In the film Drifting Flowers, director Zero Chou brings together three stories of lesbian love and camaraderie. In the first, the audience is presented with May, a young girl who is confronted with the need to guide her blind older sister, Jing, while envying her sister's relationship with Diego.
The second story is a sharp turn from the youthful innocence of May to the addled mind of Lily. Lily married a gay friend, Yen, in her youth, and each lives their own life; now older, Yen has reentered her life. The two, who in the passage of years had been left by their lovers, come to provide support for each other as Lily descends into the dark of Alzheimer’s and Yen is afflicted by AIDS.
In another quick shift, the third segment tells Diego’s story at long last. Diego is by far the most interesting of the three studies. Beginning before Ying and May in Diego’s hometown, the segment and Diego are asked the thesis of the film: “Are you a boy or a girl?” Diego answers, “A girl.” Yet, she is uncertain of her answer. Unwilling to wear bras, binding her breasts, Diego is uncertain who she is, while being certain of what she wants.
Uncertainty is the dominant theme of this film, epitomized by the question of being female while not being traditionally feminine. Doubt in one’s self, doubt in one’s society, and an inability to accept what you know to be true are primal to this dilemma. Each of the women comes to seek her place in society, be it through feigned conformity, resignation, or flight; however, this is not a movie about social change.

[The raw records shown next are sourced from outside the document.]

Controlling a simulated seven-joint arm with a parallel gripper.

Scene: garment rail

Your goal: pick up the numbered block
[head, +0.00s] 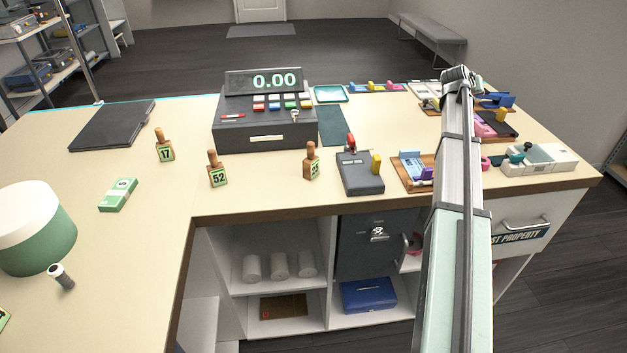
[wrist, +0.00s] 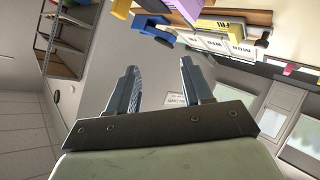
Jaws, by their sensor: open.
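Several numbered blocks with upright wooden handles stand on the cream counter (head: 262,185). One block marked 17 (head: 166,152) is at the left, one marked 52 (head: 218,176) is in the middle, and a third block (head: 313,168), its number hard to read, is right of it. A green edge with a digit (head: 3,319) is cut off at the lower left. My gripper (wrist: 158,75) is open and empty in the wrist view. In the head view my arm reaches over the counter's right side, far from these blocks; its fingers are not clear there. No numbered block shows in the wrist view.
A cash register (head: 264,125) stands behind the blocks. A dark box with a red knob (head: 360,174) is right of the third block. A green-and-white cylinder (head: 35,229) and a banknote stack (head: 118,195) are at the left. Day cards (wrist: 212,43) show in the wrist view.

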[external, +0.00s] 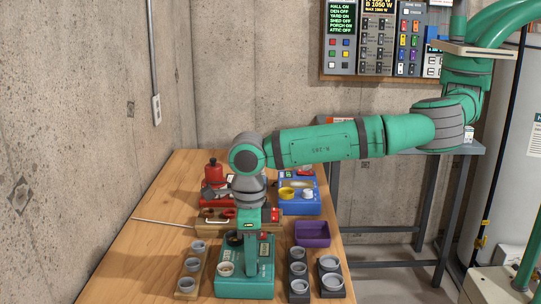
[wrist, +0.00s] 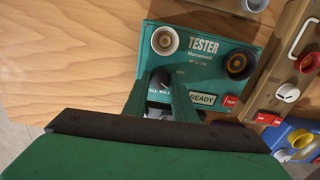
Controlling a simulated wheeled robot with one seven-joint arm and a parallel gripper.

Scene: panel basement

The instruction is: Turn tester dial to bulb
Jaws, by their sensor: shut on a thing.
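The green tester (external: 232,289) sits on the near part of the wooden table. A white-rimmed socket (wrist: 165,41) and a dark brass-coloured socket (wrist: 240,65) flank the lettering.
Cup racks stand left (external: 189,275) and right (external: 298,280) of the tester. A purple bin (external: 312,233), a wooden box with red parts (external: 213,217), a blue device (external: 299,203) and a red device (external: 214,190) are behind. The table's left side is clear.

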As a result the segmentation only exacerbates the unrest, and then exacerbates the viewer, as an hour and a half begins to feel like three. The segmented and taciturn structure of the film is strung together by the accordion music which at times haunts and at times revives each narrative, and narrowly avoids giving its audience a collective migraine. Ultimately, Drifting Flowers is about how lives often explode too softly into the night, as the movie itself implodes in the light of day.